The Hobbit: The Desolation Of Smaug, Movie Review


Rating: 3.5 out of 5 stars

I was so mad, So Mad, after watching the first Hobbit movie last year, entitled "The Hobbit: An Unexpected Journey," that I fumed for awhile. Even then I still gave the movie 3.5 stars out of 5, regardless of my lukewarm, scathing review.  I must have been in the Christmas Spirit or something.  But as time went on I got more mad, more furious, and more disappointed.  I was tempted to go back to my original review and lower the rating, but my disheartened spirit led me to inactive listlessness . . . until today, after viewing the second Hobbit movie, The Hobbit: The Desolation of Smaug, and decided the second is better then the first, but still not as great as the Lord of the Rings adaptations.
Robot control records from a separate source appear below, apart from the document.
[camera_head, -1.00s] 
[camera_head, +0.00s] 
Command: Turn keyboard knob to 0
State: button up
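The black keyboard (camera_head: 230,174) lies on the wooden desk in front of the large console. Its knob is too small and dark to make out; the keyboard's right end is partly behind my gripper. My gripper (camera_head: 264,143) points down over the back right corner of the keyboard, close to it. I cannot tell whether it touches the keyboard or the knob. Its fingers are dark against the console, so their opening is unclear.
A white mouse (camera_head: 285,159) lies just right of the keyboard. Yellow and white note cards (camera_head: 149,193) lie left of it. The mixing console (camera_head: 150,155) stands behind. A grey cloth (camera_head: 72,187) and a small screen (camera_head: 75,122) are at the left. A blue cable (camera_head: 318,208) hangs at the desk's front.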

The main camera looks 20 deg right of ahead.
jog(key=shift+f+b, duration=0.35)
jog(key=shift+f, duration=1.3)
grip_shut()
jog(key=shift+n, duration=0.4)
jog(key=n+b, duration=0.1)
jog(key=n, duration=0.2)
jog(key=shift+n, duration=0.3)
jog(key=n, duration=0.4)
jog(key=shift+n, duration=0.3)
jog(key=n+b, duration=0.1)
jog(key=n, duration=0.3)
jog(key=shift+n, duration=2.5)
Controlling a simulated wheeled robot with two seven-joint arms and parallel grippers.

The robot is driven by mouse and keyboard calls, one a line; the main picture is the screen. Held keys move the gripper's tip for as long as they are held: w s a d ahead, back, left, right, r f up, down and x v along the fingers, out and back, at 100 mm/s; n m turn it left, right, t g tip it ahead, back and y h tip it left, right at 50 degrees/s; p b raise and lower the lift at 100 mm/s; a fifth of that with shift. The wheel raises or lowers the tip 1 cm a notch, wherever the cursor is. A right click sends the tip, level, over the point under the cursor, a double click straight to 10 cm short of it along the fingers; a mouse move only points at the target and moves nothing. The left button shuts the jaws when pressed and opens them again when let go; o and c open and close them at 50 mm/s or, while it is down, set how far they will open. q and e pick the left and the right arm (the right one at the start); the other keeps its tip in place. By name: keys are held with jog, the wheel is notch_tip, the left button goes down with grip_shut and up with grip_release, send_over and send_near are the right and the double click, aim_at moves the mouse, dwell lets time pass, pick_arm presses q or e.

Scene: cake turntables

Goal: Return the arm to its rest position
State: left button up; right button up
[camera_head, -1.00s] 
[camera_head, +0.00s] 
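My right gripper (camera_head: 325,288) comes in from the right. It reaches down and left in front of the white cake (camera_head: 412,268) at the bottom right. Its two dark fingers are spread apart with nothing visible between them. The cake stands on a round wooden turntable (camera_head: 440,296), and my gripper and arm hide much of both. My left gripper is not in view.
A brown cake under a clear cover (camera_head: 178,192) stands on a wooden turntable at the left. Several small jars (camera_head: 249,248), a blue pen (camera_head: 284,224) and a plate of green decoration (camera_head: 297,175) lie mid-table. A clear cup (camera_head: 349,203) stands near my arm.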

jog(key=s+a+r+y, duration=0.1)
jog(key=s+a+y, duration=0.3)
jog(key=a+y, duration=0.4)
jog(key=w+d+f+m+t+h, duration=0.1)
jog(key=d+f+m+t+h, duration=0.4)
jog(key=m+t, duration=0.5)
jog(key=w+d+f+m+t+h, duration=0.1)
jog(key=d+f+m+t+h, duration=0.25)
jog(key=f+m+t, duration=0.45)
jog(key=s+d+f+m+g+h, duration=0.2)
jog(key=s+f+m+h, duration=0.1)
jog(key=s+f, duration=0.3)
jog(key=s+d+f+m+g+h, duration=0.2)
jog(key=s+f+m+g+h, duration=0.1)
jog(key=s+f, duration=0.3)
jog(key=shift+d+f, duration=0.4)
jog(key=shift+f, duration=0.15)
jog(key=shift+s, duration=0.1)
The Desolation of Smaug is still-too-long at 2 hr. 40 minutes.  And the smorgasbord of Lord of the Rings bridging, The Silmarillion, changed bits of The Hobbit, and Peter Jackson's imagination running amok remains, only this time it's more enjoyable.

Maybe the Tolkien purist in me is showing, but I still wish Peter Jackson did a faithful retailing of the book.  Those scenes I remembered from my childhood displayed in full glory on screen.  Like the barrel scene, when the dwarfs and Bilbo escape, is still vivid in my mind.  Even that was changed from the book to add excitement and nerve.

How can one simple book be turned into three movies?  By fill and fluff.  But unlike the first movie, I didn't mind the fill and fluff in this second installment as much.  Peter Jackson actually created a whole new character that never, ever existed in Tolkien's work.  The wood-elf Tauriel, play by Evangeline Lilly.  Is it sad to admit that my favorite character in the movie wasn't a Tolkien creation, but was a Peter Jackson addition?  I quickly grew to like her character, who appears alongside Legalos (a Rings trilogy only character, brought into The Hobbit by Jackson), portrayed again by Orlando Bloom.

Still, I don't think I'll be completely at ease until The Hobbit is finally finished, then all the fluff and fill will be easier to stomach.  I do like how this movie is setting up the Lord of the Rings, you see the connect better this time around, but this movie ends on a bit of a cliff hanger.  A jarring, In Your Face cliffhanger. I hate it.  It's unnecessary.

And the CGI/Composting is still super weak.  Annoyingly weak.

When all is said and done, I wish a collectors blu-ray would become available, a movie-cut consisting of scenes that Only existed in the books.  That would be nice.

Until then, we've still got a bit of story to look forward to next year, including the Battle of Five Armies.

Overall these three Hobbit movies are not a retailing of the book, but a prelude to The Lord of the Rings.

MPAA: PG-13 for extended sequences of intense fantasy action violence, and frightening images.